— STATED TASK —
Find how many lines contain "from" and state only that number.

# START OF DATASET CONTENT

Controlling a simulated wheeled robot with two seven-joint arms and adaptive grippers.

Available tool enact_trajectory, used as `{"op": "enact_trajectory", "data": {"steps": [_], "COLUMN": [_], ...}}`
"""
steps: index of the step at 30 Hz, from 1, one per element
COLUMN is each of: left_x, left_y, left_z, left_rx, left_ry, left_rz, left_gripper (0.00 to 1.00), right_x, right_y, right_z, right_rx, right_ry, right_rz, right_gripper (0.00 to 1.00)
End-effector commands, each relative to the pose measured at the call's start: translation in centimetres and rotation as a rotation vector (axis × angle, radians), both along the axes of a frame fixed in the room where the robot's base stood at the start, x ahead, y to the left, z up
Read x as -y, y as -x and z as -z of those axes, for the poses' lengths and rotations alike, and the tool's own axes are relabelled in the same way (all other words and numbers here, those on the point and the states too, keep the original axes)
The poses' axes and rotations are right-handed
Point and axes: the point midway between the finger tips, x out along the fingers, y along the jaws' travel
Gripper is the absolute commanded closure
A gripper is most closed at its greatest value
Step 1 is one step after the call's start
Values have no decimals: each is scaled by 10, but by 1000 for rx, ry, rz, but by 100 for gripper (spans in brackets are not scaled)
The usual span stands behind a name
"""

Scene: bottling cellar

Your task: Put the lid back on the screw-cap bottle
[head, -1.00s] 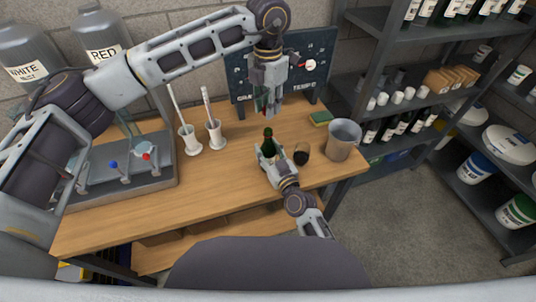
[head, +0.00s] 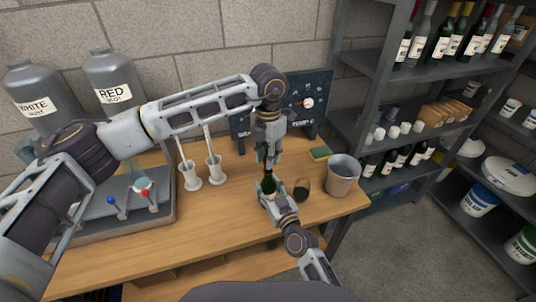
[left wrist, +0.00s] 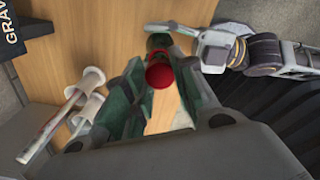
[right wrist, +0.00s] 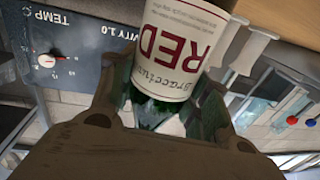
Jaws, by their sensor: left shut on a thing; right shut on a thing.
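The screw-cap bottle (head: 269,187) is green glass and stands upright near the bench's front right. My right gripper (head: 270,195) is shut around it; its white label reading RED (right wrist: 180,45) fills much of the right wrist view. My left gripper (head: 267,163) points down right above the bottle's mouth. It is shut on the lid (left wrist: 160,75), a round red cap between its fingers in the left wrist view. The bottle's green glass (left wrist: 158,42) shows just beyond it. The fingers hide the join, so I cannot tell whether lid and neck touch.
A sponge (head: 320,153) lies behind. White cylinders (head: 190,177) and a tap stand (head: 115,215) occupy the left. Bench between them and the bottle is clear.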

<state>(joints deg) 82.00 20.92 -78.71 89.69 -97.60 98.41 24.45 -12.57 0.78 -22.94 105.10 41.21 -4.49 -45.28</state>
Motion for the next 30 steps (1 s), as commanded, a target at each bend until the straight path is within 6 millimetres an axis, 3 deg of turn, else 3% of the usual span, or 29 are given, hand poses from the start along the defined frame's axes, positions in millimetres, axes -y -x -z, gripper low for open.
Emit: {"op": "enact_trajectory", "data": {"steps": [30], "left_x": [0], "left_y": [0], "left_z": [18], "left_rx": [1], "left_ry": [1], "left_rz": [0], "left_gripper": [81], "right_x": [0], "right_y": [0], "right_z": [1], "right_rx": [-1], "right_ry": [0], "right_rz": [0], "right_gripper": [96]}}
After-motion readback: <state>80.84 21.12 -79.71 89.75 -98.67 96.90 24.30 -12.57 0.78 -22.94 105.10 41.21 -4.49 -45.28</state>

# END OF DATASET CONTENT

— TASK ANSWER —
2